Robot episode rows:
■ ■ ■ ■
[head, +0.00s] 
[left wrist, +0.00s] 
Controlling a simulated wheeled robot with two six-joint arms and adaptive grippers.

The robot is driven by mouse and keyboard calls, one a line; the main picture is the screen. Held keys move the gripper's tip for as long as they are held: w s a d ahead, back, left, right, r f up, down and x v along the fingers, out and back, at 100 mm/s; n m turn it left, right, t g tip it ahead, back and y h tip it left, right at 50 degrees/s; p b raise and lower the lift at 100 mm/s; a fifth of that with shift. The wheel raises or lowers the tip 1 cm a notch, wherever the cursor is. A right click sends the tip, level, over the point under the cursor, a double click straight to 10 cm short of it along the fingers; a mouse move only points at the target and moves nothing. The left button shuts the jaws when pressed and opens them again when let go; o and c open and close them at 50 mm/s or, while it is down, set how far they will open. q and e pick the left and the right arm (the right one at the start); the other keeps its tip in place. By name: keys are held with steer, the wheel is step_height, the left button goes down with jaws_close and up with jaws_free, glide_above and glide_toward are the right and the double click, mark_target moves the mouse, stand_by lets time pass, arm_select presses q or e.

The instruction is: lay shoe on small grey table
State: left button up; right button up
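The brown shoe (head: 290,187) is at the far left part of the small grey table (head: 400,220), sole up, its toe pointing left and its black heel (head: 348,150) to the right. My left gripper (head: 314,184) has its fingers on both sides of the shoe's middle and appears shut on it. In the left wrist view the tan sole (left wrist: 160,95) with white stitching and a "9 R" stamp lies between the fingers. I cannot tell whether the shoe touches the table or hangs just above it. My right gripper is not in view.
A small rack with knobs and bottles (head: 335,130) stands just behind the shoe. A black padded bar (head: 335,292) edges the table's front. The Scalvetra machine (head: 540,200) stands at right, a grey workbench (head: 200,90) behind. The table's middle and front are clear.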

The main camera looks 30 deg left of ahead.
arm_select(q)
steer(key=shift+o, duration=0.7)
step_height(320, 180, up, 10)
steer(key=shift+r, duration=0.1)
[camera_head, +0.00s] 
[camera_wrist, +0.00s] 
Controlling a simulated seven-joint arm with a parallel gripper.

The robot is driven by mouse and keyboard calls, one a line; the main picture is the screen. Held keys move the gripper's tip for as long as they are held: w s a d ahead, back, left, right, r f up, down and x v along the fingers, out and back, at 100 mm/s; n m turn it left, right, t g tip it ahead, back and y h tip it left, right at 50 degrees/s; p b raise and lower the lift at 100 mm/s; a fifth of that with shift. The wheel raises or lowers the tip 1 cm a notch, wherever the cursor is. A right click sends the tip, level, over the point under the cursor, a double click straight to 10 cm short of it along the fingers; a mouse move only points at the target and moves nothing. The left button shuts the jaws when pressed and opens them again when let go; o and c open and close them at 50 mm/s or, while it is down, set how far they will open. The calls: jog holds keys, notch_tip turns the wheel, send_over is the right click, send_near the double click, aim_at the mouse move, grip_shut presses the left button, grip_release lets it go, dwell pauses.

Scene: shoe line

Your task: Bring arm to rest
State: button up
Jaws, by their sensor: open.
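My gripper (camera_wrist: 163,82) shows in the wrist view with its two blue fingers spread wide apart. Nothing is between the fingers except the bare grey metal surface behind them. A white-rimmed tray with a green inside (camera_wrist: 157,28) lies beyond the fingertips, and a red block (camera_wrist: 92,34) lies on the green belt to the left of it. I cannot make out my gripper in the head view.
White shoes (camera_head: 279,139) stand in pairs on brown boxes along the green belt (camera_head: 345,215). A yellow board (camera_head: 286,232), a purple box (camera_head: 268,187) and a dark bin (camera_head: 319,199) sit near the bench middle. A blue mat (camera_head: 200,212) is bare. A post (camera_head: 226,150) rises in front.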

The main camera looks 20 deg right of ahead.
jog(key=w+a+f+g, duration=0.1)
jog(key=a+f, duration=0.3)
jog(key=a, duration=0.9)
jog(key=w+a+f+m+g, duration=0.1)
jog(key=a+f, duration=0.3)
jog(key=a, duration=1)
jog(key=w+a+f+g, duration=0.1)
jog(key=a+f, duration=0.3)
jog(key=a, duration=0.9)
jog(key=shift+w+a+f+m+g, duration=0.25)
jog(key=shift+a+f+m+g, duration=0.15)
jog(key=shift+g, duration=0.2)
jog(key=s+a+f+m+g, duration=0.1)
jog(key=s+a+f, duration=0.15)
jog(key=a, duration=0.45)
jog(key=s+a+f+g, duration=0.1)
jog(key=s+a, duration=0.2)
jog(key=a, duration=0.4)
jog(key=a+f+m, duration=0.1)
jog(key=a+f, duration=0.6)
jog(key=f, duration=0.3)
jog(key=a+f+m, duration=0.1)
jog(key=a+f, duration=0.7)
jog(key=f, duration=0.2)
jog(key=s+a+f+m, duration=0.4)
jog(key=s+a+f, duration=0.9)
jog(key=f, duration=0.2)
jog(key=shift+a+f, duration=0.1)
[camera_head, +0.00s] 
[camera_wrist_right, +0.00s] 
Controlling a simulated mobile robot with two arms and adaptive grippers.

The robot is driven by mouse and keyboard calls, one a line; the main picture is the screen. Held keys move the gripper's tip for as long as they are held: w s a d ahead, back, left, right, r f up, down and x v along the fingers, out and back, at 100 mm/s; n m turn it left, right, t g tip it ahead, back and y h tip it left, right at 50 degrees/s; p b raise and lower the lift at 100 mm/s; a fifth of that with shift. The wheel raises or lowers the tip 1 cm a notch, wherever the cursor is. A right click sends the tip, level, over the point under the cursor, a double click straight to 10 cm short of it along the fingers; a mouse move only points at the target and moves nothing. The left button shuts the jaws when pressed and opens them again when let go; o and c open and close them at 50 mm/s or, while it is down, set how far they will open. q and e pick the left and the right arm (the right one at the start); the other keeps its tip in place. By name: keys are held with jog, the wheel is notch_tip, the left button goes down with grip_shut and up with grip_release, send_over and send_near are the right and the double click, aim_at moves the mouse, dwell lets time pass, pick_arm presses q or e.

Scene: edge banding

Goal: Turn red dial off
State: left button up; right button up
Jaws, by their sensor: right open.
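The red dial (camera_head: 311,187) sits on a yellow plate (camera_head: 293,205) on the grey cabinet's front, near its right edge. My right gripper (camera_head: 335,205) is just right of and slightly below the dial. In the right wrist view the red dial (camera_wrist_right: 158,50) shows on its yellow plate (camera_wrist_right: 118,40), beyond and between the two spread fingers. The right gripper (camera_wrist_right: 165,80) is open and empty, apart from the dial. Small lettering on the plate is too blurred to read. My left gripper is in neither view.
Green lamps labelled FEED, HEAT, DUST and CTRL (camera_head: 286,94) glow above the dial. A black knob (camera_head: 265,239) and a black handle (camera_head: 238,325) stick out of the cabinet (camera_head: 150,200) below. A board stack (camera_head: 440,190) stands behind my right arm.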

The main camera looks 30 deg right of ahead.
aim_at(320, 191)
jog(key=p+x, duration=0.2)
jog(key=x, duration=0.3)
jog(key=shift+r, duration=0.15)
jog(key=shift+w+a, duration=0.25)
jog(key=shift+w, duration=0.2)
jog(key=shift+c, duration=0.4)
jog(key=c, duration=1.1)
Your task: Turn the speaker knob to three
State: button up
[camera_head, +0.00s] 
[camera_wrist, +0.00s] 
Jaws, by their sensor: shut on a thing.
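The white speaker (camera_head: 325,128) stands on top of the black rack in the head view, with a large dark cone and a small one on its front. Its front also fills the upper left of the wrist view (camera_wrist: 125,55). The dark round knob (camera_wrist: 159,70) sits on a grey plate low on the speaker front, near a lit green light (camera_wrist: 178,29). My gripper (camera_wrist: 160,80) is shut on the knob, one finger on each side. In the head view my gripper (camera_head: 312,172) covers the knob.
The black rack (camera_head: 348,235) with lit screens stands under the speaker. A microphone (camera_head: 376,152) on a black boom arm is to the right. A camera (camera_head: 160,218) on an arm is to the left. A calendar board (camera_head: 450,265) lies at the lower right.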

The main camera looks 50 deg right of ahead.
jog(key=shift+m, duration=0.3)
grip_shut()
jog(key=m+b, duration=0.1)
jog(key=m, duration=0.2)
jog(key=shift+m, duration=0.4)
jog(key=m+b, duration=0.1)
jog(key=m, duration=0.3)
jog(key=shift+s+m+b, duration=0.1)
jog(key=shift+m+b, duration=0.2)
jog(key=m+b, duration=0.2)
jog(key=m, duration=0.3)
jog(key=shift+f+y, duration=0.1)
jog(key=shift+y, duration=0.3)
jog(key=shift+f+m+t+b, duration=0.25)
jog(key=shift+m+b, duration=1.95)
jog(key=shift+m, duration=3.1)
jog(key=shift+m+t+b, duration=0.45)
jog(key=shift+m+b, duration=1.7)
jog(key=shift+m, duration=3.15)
■ ■ ■ ■
_YOUR OBJECTIVE_. Find each line with the string "joint" and copy it out.

_THE RESPONSE_.
Controlling a simulated wheeled robot with two six-joint arms and adaptive grippers.
Controlling a simulated seven-joint arm with a parallel gripper.

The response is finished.